Efeitos colaterais indesejados
Em situações extremas de conflito, quando se evoca em manifestações como “queremos justiça!”, busca-se a reparação pela punição exemplar ou medidas preventivas atenuantes? Considerando o agravante de uma violação, é concebível afirmar que o restabelecimento passe pelo critério da indenização ou castigo. Esta prerrogativa, ainda perpetrada em decisões judiciais, começa a ganhar novos contornos na magistratura.
Há quem divirja, no entanto, que a prática restaurativa possa vir a estimular a impunidade em casos de conflitos mais graves ou mesmo provocar a reincidência do agressor em uma eventual infração, já que o ato punitivo neste círculo de relações é repelido, reproduzindo nova reação do infrator. Correntes mais conservadoras entre juristas apontam que a mediação pelo método restaurativo distorce os princípios constitucionais da Justiça, que tradicionalmente aplica a imposição de punições ou medidas terapêuticas como solução à violência e às transgressões.
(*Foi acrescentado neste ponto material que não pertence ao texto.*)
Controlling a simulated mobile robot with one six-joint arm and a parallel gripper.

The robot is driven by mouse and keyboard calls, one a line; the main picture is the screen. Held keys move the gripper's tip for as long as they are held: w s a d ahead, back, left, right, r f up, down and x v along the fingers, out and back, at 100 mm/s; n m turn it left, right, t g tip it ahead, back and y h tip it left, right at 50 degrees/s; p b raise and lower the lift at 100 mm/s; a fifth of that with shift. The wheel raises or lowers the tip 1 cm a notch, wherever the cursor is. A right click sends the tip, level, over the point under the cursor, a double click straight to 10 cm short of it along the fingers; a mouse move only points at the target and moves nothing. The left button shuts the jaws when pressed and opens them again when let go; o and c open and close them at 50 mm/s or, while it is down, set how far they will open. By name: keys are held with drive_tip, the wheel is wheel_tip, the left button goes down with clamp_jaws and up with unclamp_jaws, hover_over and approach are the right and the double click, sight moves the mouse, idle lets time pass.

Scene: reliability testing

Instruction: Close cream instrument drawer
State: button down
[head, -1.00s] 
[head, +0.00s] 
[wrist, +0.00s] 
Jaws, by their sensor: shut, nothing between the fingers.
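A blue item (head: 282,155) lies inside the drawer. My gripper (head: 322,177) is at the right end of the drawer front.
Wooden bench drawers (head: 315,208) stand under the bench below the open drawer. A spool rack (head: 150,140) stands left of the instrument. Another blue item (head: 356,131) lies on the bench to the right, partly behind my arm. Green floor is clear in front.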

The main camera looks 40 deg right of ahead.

O presidente do Tribunal de Justiça do Rio Grande do Sul, Marco Antônio Barbosa Leal, atenua a polêmica, mas esclarece que, mesmo havendo resistência, ainda assim a prática restaurativa propõe-se pelo princípio da solidariedade. “Aquilo que foi rompido hoje, pode ser unido amanhã, com a intervenção do magistrado”, explica. Porém, Leal adverte que para delitos de maior ofensividade, que colocam em risco a integridade física ou a própria vida entre o meio social, são necessárias outras medidas.
A dor ensina a gemer?
Para combater a impunidade, é necessário rigor na sentença. Por outro lado, oposicionistas ao modelo jurídico estabelecido observam que a punição prevista na legislação penal apresenta a disseminação expressa da vingança pública exercida pelo Estado em nome da sociedade. Neste caso, fundamenta-se que o sofrimento pode servir como estratégia pedagógica para a adequação de comportamentos. O consultor em Segurança Pública e Direitos Humanos, Marcos Rolim, questiona que o modelo tradicional de Justiça Criminal é planificado na necessidade de distribuir medidas punitivas, cuja racionalidade se estrutura sobre o castigo. “Se dissermos que ‘punição’ é um mal a uma pessoa em retribuição ao mal por ela praticada, constata-se que, quando falamos ‘Justiça’ estamos propondo a oferta de um mal?”, aponta.
Rolim defende que a vítima tenha suas necessidades reconhecidas, para que, então, ela e o agressor possam, como resultado de uma lógica argumentativa, selar um acordo pelo qual o contraventor se obrigue a aliviar a dor causada e restaurar uma situação de equilíbrio. “Mas as necessidades do agressor também são reconhecidas porque, para a Justiça Restaurativa, é decisivo superar os agenciamentos que estimularam a agressão”, pondera.